═════ SOURCE DATA ═════
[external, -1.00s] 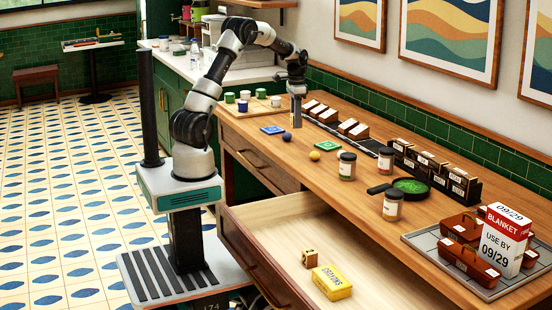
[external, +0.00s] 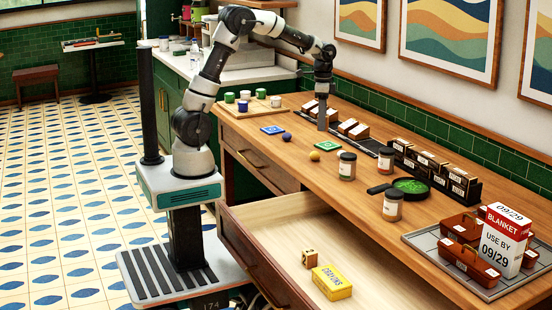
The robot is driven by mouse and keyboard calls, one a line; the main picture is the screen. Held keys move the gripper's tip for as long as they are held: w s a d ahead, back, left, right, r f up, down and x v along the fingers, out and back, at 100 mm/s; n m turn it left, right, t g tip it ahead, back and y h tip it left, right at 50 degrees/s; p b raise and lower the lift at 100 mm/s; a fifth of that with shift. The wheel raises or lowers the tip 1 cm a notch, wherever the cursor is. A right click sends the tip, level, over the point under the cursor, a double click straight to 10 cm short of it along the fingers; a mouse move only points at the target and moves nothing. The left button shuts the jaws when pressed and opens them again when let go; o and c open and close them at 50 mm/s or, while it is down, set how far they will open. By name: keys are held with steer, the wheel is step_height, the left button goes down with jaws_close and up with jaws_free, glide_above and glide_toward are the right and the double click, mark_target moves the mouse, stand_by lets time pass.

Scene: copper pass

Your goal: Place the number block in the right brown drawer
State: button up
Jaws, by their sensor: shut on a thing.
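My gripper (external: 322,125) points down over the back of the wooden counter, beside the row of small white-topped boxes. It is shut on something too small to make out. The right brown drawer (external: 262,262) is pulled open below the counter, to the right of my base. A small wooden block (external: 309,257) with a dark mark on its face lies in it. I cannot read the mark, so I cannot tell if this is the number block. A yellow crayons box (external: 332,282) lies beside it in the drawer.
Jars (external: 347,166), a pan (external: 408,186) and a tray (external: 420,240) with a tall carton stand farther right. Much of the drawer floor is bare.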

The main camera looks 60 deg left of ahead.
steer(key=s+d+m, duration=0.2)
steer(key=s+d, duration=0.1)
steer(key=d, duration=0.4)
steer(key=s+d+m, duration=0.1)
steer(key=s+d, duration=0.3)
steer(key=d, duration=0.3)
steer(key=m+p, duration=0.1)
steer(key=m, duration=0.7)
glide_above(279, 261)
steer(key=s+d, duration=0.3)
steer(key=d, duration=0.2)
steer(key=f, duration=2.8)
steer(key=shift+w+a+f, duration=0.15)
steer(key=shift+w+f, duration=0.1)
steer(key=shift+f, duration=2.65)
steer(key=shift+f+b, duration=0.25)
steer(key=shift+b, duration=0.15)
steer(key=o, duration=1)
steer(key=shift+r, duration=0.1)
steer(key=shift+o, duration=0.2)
═════
═════ SOURCE DATA ═════
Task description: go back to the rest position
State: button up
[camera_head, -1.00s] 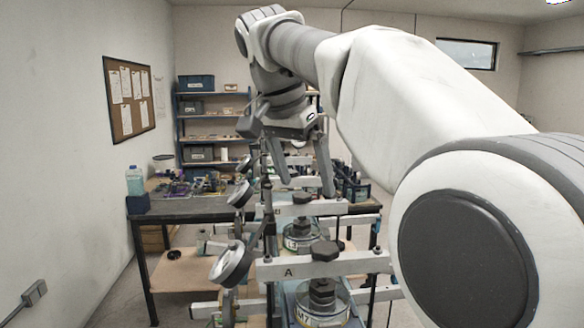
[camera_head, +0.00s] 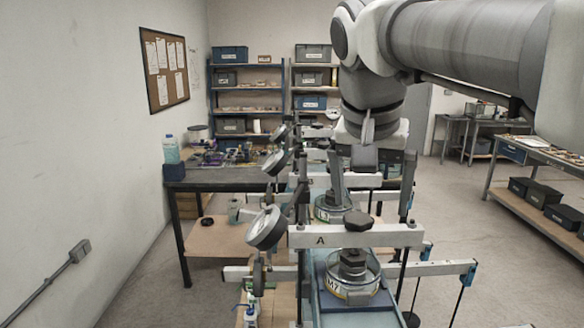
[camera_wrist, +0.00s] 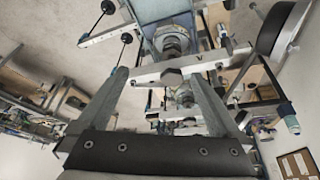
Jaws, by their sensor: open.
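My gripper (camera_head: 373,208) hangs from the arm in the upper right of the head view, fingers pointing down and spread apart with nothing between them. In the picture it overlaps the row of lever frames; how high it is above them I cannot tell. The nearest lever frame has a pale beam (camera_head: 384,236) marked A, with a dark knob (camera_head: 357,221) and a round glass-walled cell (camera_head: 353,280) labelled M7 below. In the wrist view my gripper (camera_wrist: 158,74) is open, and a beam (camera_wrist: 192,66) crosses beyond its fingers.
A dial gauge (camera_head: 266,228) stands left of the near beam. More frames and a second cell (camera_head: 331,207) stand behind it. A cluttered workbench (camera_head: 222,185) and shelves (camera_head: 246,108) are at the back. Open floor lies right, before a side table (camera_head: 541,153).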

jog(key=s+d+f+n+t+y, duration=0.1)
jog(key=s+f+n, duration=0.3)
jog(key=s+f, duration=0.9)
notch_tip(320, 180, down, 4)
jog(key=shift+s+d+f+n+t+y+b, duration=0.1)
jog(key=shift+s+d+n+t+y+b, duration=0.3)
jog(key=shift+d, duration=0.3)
═════
**STATED PROBLEM**
From the listing above, copy every line that includes the word "pass".

**WRITTEN SOLUTION**
The robot is driven by mouse and keyboard calls, one a line; the main picture is the screen. Held keys move the gripper's tip for as long as they are held: w s a d ahead, back, left, right, r f up, down and x v along the fingers, out and back, at 100 mm/s; n m turn it left, right, t g tip it ahead, back and y h tip it left, right at 50 degrees/s; p b raise and lower the lift at 100 mm/s; a fifth of that with shift. The wheel raises or lowers the tip 1 cm a notch, wherever the cursor is. A right click sends the tip, level, over the point under the cursor, a double click straight to 10 cm short of it along the fingers; a mouse move only points at the target and moves nothing. The left button shuts the jaws when pressed and opens them again when let go; o and c open and close them at 50 mm/s or, while it is down, set how far they will open. By name: keys are held with steer, the wheel is step_height, the left button goes down with jaws_close and up with jaws_free, glide_above and glide_toward are the right and the double click, mark_target moves the mouse, stand_by lets time pass.
Scene: copper pass

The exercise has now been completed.